New Zealand coach Steve Hansen has dismissed the notion that referees favour in-form teams and says comments by counterpart Rassie Erasmus ahead of Saturday’s Rugby World Cup opener against South Africa were aimed at putting the match officials under pressure.
Erasmus is convinced that referees favour successful teams and this week called for a more balanced approach to officiating at the World Cup.
But Hansen believes there is no special treatment for his side, or any of the other major contenders in the competition, suggesting Erasmus’ words were aimed at influencing Saturday’s referee, Frenchman Jerome Garces.

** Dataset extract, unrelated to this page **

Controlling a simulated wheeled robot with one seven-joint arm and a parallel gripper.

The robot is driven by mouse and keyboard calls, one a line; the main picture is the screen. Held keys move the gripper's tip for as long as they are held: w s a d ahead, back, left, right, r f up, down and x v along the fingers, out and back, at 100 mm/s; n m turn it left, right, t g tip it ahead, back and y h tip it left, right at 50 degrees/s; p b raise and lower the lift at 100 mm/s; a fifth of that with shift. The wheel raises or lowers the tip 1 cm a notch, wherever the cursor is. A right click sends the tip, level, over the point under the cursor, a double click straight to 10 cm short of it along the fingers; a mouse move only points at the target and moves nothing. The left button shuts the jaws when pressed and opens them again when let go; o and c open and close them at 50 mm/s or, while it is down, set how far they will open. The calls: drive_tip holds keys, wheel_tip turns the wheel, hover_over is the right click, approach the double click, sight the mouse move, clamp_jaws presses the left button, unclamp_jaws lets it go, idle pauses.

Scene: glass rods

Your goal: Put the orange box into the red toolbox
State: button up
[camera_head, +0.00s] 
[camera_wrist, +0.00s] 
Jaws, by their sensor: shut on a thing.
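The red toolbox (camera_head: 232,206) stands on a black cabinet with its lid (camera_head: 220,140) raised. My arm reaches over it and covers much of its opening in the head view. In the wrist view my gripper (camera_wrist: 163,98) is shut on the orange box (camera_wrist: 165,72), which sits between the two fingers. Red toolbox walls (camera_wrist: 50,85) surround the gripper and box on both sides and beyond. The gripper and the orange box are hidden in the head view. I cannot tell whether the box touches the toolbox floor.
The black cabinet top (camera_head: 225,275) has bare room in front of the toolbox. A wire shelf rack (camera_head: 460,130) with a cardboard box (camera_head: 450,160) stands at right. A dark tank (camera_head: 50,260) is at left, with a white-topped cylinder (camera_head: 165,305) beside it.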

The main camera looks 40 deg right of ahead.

“It’s pretty obvious what they are trying to do,” Hansen told reporters in Tokyo on Thursday. “I have a lot of respect for South Africa and particularly Rassie. He’s a great coach, but I don’t agree with them trying to put more pressure on the referees. They’re under enough pressure already.
“They don’t need us coaches doing what he is doing. It doesn’t matter who you are. As a coach or a team, you can always find things after a game and get emotional about the fact that it is against you and not the opposition. We have done it ourselves.
“But at the end of the day, they go out there to do the best that they can and, yes, they don’t get it right all the time, we have suffered from that, just like other teams.”
The All Blacks were often alleged by fans and pundits to have received favourable treatment from match officials during a decade-long reign at the top of the world rankings.
Erasmus said he knew from personal experience that 50-50 decisions were likely to go your way if you came into a match with a reputation or on a lengthy winning streak.
“There is certainly a time when you get that respect and even referees buy into that respect,” Erasmus said. “Because you are playing so well, referees tend to almost find it tough to penalise you in 50-50 decisions.”
Three-times champions New Zealand were knocked off the top of the world rankings earlier this month after a draw with South Africa and a loss to Australia, with first Wales and then Ireland taking over as number one.
Erasmus believes the perception that as many as six teams will be in contention for the title this year could help.
“I think the way rugby has evolved in the last year or so, all teams are so close currently,” he added.
“This is a World Cup where any team can beat any team. That is the way it should be – referees should be open-minded going into test matches – which they are currently.”
World Rugby chief executive Brett Gosper said on Tuesday that he believed the referees for this World Cup were better resourced and trained than officials at any previous tournament.
“This is the best prepared group of match officials we’ve ever had,” he said.
“Everything’s in place for as much consistency as possible.”
Garces is widely regarded to favour dominant teams at the breakdown and scrum.
The Frenchman has also handed out red cards to two All Blacks – Sonny Bill Williams in a 2017 British and Irish Lions test and Scott Barrett last month – as well as South Africa’s Damian de Allende against New Zealand in 2017.